◆ **Work to do**:
Extract every line of the material below and reproduce it faithfully.

----------------------------------------

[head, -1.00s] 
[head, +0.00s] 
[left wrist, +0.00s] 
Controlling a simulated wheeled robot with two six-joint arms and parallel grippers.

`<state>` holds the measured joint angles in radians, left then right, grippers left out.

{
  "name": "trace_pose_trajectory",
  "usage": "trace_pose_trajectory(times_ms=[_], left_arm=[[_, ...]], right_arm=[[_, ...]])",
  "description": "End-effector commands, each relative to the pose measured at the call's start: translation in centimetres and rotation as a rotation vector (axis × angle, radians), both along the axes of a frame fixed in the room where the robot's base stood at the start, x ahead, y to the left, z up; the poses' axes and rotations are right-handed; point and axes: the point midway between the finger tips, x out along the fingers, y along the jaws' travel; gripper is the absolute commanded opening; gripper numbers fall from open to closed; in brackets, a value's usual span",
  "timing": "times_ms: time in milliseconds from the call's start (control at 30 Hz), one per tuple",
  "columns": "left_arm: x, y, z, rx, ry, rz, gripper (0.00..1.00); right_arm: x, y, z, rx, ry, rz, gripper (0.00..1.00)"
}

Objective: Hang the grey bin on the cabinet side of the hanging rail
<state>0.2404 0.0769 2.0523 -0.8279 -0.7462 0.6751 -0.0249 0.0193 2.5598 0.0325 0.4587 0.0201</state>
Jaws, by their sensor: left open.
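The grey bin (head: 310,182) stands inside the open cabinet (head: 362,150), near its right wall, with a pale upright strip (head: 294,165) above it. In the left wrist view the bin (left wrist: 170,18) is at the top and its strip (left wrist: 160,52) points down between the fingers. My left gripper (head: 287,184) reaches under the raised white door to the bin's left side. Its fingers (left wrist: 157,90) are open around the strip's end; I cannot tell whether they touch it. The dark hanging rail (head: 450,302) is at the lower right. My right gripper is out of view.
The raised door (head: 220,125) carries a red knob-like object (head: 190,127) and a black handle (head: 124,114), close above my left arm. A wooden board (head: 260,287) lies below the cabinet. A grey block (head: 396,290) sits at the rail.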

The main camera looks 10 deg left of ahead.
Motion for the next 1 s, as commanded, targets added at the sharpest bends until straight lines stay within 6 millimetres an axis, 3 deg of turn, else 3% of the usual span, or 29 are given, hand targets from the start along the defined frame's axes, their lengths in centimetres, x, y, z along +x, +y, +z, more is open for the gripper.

----------------------------------------

◆ **Response to the task**:
[head, -1.00s] 
[head, +0.00s] 
[left wrist, +0.00s] 
Controlling a simulated wheeled robot with two six-joint arms and parallel grippers.

`<state>` holds the measured joint angles in radians, left then right, grippers left out.

{
  "name": "trace_pose_trajectory",
  "usage": "trace_pose_trajectory(times_ms=[_], left_arm=[[_, ...]], right_arm=[[_, ...]])",
  "description": "End-effector commands, each relative to the pose measured at the call's start: translation in centimetres and rotation as a rotation vector (axis × angle, radians), both along the axes of a frame fixed in the room where the robot's base stood at the start, x ahead, y to the left, z up; the poses' axes and rotations are right-handed; point and axes: the point midway between the finger tips, x out along the fingers, y along the jaws' travel; gripper is the absolute commanded opening; gripper numbers fall from open to closed; in brackets, a value's usual span",
  "timing": "times_ms: time in milliseconds from the call's start (control at 30 Hz), one per tuple",
  "columns": "left_arm: x, y, z, rx, ry, rz, gripper (0.00..1.00); right_arm: x, y, z, rx, ry, rz, gripper (0.00..1.00)"
}

Objective: Hang the grey bin on the cabinet side of the hanging rail
<state>0.2404 0.0769 2.0523 -0.8279 -0.7462 0.6751 -0.0249 0.0193 2.5598 0.0325 0.4587 0.0201</state>
Jaws, by their sensor: left open.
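The grey bin (head: 310,182) stands inside the open cabinet (head: 362,150), near its right wall, with a pale upright strip (head: 294,165) above it. In the left wrist view the bin (left wrist: 170,18) is at the top and its strip (left wrist: 160,52) points down between the fingers. My left gripper (head: 287,184) reaches under the raised white door to the bin's left side. Its fingers (left wrist: 157,90) are open around the strip's end; I cannot tell whether they touch it. The dark hanging rail (head: 450,302) is at the lower right. My right gripper is out of view.
The raised door (head: 220,125) carries a red knob-like object (head: 190,127) and a black handle (head: 124,114), close above my left arm. A wooden board (head: 260,287) lies below the cabinet. A grey block (head: 396,290) sits at the rail.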

The main camera looks 10 deg left of ahead.
Motion for the next 1 s, as commanded, targets added at the sharpest bends until straight lines stay within 6 millimetres an axis, 3 deg of turn, else 3% of the usual span, or 29 are given, hand targets from the start along the defined frame's axes, their lengths in centimetres, x, y, z along +x, +y, +z, more is open for the gripper.

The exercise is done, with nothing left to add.